Jan Brandt war in einer Ausnahmeposition als Nachwuchsautor: Von zehn Verlagen hatten fünf ihm ein Angebot gemacht, nachdem er die Hälfte des Manuskripts eingereicht hatte. Nur einige Seiten Exposé und eine Textprobe verhalfen ihm zu Stipendien, mithilfe derer er sich ganz dem Schreiben widmen konnte. Zuletzt zehn bis vierzehn Stunden am Tag, sagt er.
Der Roman beschreibt eine Kindheit und Jugend in einem Dorf in Ostfriesland namens „Jericho“ und ist viel mehr als nur eine Coming-of-Age-Geschichte: Es ist ein vielschichtiges Werk über Befindlichkei- ten in den Neunzigern, Grausamkeit zwischen Heranwachsenden, Vorverurteilungen und einer scheinbar schicksalshaften Verkettung von Ereignissen, für die am Ende einer büßen muss. „Jericho“, in dem Daniel Kuper Mitte der Siebziger Jahre geboren wird, entsteht aus Jan Brandts Worten heraus wie der Prototyp der popeligen Kleinstadt.

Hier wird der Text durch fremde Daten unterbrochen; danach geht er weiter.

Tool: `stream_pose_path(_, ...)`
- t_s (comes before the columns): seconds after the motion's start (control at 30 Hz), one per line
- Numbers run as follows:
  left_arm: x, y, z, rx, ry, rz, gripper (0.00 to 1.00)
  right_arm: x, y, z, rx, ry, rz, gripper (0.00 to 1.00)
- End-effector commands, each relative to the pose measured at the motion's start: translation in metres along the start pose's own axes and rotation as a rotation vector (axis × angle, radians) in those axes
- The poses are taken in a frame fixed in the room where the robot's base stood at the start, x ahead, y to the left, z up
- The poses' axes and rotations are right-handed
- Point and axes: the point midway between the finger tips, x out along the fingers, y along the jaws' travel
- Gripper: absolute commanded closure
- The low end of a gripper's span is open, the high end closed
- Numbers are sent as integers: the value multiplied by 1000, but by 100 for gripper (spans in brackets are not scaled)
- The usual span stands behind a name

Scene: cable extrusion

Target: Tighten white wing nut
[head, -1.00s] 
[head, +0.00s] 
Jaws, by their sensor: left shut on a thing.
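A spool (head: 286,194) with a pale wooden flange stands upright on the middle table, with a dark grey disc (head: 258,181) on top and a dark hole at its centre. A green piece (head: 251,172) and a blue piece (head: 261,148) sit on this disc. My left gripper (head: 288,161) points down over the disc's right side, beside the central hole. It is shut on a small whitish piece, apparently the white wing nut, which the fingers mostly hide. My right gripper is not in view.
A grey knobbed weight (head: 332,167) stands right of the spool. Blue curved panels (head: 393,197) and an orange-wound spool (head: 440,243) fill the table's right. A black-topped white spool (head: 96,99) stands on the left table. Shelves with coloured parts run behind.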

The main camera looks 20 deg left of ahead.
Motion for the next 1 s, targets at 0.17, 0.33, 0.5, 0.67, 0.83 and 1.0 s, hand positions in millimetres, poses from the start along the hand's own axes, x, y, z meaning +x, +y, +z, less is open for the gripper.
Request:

Nichts Besonderes so weit die Weiden hinterm Bahndamm reichen: Bundeswehr-Flugübungen, schlagkräftige, joviale Drogistenpapas, resignierte Hausfrauen, reaktionäre Bauunternehmer, Grillen am Nachmittag, ein wenig Politik, Skat, Kino, später Kiffen. Und dennoch braut sich etwas zusammen in dem Kaff, immer wieder gerät ausgerechnet Daniel dabei in den Fokus der allgemeinen Animositäten. Die Repressalien unter den Jugendlichen treffen ihn hart: Er wird in einem plötzlich aufgetauchten Kornkreis brutal zusammengeschlagen, verliert das Gedächtnis und ist zunächst der Junge, der von Aliens entführt wurde, später dann der, der das ganze Dorf zum Narren hielt. Ein Ruf, den er nie wieder los wird. Als er selbst mit seinen Kumpels über jemanden herfällt, einfach nur, weil dieser schwach ist, begeht das Opfer Selbstmord. Und auch seinen Freunden vom Gymnasium ergeht es schlecht, nachdem sie ihn fallengelassen haben, ihn, den Realschüler. Einer von ihnen grillt sich auf einem ausgemusterten Friseurstuhl mit Strom, um die Außerirdischen zu besiegen. Ein weiterer schlägt sich bei einem Konzert einen Hammer in den Kopf.